The park was packed. People were dressed in Union Jack outfits and the purple-vested volunteers were merrily helping everyone on their way. I went back to the apartment and watched some of the other events. It was Wednesday 1 August. I tried to put the long jump out of my mind and clung to the fact that I had managed to have one better session before I left Portugal. It was still there, though, in the back of my mind.

The next day was 2 August, the eve of competition. I did my usual routine, withdrew into myself a bit and went over everything with Chell. My mum sent me her usual text.

‘Don’t let those big girls push you around.’

It was sixteen years since I had turned up to the Don Valley Stadium because my mum was a firm believer in tiring out kids, four years since I had been in the deepest depression over Beijing, but I did not allow myself to get emotional. I went over every event six times in my head, how I wanted them to pan out. From my balcony I could see the Olympic Stadium, lit up and softening the darkness. Tomorrow morning I would be there for the hurdles. I lay in bed and pictured perfect technique. My mind wandered and I fell, so I tried again. When I had cleared all the obstacles a few times I drifted off to sleep.

13
EIGHTY THOUSAND FRIENDS

T
he alarm clock rang at 5.50 a.m. I got up and went to the dining hall. Even at that time there were a lot of people there. I had some Granola cereal, coffee and some juice. Most of Team Ennis were there too. I could sense the nerves. Doc went and got a cinnamon swirl. As he came back, Derry said: ‘Oh, I think I’ll have one too.’ So Doc went back for another. As he came back with it, someone else piped up and asked Doc to get them one. It was silly but I laughed. It was a temporary release from the stranglehold of tension.
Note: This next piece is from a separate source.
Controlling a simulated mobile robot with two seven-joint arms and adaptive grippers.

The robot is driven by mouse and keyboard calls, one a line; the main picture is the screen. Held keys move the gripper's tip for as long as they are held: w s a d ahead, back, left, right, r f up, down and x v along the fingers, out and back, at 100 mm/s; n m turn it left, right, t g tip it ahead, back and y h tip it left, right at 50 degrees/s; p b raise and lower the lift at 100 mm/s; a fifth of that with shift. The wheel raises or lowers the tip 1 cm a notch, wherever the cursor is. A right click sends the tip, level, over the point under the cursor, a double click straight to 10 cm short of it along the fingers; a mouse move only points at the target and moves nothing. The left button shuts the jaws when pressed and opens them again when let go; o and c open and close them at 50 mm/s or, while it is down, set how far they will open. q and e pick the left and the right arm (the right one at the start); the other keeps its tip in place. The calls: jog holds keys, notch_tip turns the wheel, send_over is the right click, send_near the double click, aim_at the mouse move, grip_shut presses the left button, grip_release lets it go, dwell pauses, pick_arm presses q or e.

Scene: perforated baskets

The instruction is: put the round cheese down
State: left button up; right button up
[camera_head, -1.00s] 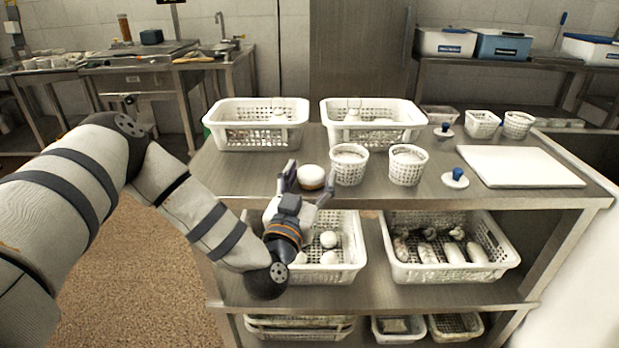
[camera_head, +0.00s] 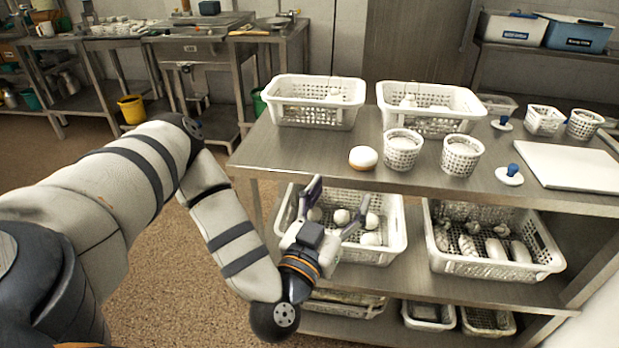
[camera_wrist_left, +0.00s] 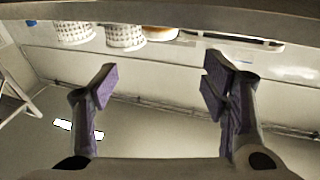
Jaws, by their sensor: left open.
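The round cheese (camera_head: 363,158), white on top with an orange-brown side, rests on the metal table top near its front edge, just left of a perforated white cup (camera_head: 402,150). My left gripper (camera_head: 338,205) is open and empty, below and in front of the cheese, before the lower-shelf basket. In the left wrist view the open fingers (camera_wrist_left: 160,90) have nothing between them. The cheese (camera_wrist_left: 160,33) shows there at the top edge, beside perforated cups (camera_wrist_left: 125,36). My right gripper does not show.
Two white baskets (camera_head: 316,115) stand at the back of the table. A second cup (camera_head: 461,156), a blue-knobbed lid (camera_head: 509,176) and a white board (camera_head: 570,165) lie to the right. A lower-shelf basket (camera_head: 396,245) holds several round white items; another (camera_head: 500,268) holds long pieces.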

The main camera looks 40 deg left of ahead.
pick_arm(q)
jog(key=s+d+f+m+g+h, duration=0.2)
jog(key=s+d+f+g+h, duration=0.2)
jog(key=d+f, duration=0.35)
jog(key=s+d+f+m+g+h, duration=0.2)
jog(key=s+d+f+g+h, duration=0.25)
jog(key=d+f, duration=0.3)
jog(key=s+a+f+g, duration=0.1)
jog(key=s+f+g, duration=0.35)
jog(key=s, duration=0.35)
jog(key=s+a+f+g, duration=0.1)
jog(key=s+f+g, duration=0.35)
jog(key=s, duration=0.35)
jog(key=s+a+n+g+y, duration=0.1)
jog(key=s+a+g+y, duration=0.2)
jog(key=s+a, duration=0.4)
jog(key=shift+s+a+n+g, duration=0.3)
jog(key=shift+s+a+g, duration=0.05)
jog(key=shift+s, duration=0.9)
We took the bus down to the warm-up track. There were tents around it for each team. I lay on the physio’s couch and listened to some music on my iPod. Normally, I am twitchy and feel a mounting sense of anxiety, but this time I felt a strange calmness flowing over me. I thought, ‘That’s weird.’

To get to the stadium from the warm-up track you had to walk through a long tented tunnel. The eight women in my hurdles heat were led along it one by one. Two places in front of me was Chernova, tall and thin and ready. We emerged from the tunnel in the bowels of the stadium and went into the call room. Our bags and spikes were checked. There was a TV on in the room showing the other heats. Kat was in the one before mine. I saw her on the TV and her face widened with a huge grin when her name was read out. I noticed for the first time that there seemed to be a lot of people in the stadium.
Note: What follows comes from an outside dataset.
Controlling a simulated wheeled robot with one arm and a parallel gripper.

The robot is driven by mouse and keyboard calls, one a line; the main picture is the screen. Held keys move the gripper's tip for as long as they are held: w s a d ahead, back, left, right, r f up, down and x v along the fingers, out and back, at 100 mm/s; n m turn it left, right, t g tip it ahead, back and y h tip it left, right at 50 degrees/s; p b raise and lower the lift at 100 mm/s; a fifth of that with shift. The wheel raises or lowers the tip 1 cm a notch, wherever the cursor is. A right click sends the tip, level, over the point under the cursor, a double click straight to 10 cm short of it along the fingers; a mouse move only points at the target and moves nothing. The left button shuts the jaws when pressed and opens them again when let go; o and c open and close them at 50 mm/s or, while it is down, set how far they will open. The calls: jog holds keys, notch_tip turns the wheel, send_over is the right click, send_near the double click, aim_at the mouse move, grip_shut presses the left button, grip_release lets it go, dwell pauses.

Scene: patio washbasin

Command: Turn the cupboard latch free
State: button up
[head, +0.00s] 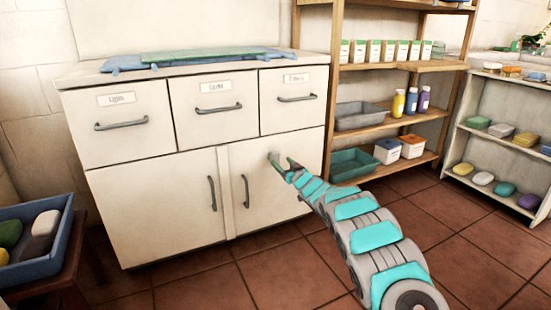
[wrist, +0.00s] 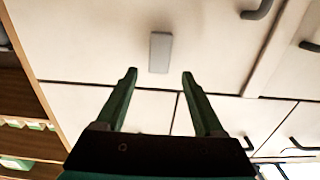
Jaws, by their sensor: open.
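The cupboard latch (wrist: 160,52) is a small grey bar on the pale right-hand door. In the wrist view its long side runs up and down the picture. It also shows in the head view (head: 273,157), partly hidden by my gripper. My gripper (wrist: 160,76) is open and empty, with two green fingers. In the wrist view the latch lies just beyond the fingertips, between their lines, and no finger appears to touch it. In the head view my gripper (head: 284,168) is close to the upper part of the right-hand cupboard door (head: 262,190).
Three drawers (head: 212,100) with grey handles sit above the two doors, which have upright handles (head: 245,191). A wooden shelf (head: 400,65) with bottles and boxes stands to the right. A blue tub (head: 45,268) is at the left.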

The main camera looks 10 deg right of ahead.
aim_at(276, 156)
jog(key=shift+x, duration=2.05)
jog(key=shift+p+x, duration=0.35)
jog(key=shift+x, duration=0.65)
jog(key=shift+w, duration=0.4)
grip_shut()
Then it was our turn. They called us up and we walked out through a tunnel and up into the light. For the first time I realized how big and frightening the Olympics are. I glanced around and was amazed that the stadium was full. Even though I knew they had sold the tickets, I’d never been to a championship where the morning session was heaving with people and expectation like this. By now I was really nervous.

We lined up. I am always very deadpan on the line before the hurdles because this is where it can all start to go wrong. I did not even hear them call my name, I didn’t know when to wave, but I sensed it. The adrenaline was huge but the crowd gave me confidence. One shot. Suddenly, all the nerves dropped and, then, I was ready to go.

I didn’t think negative things. Dos not don’ts. I was in lane eight with Hyleas Fountain outside me in nine. That was good because she was a fine hurdler, but Jessica Zelinka, another strong athlete in the event, was over the other side of the track on the inside. I had been annoyed by that because she is a 12.68 runner and you want to be close to the fast girls. We crouched and the roar dropped to total silence. It was that special moment of bated breath and possibility. Then the gun went. I did not get out particularly well, but the pick-up was good and it flowed. It was a blur but I crossed the line and that was when I heard the crowd again; before it had been as if everything was suspended. I did not know if I had won because I could not see Jessica Zelinka. I clocked the time on the scoreboard as I went past, but I was not about to celebrate prematurely. I had done that in Istanbul and was not going to make the same mistake. Then the time and my name did come up on the board, high above the flaming cauldron.

12.54 seconds

I could not believe it. I put both hands in the air. It was a British record and the fastest anyone had ever done in a heptathlon. Later someone would tell me that the time would have given me the gold medal in the hurdles at the 2008 Olympics. It was beyond my expectations and I was numb.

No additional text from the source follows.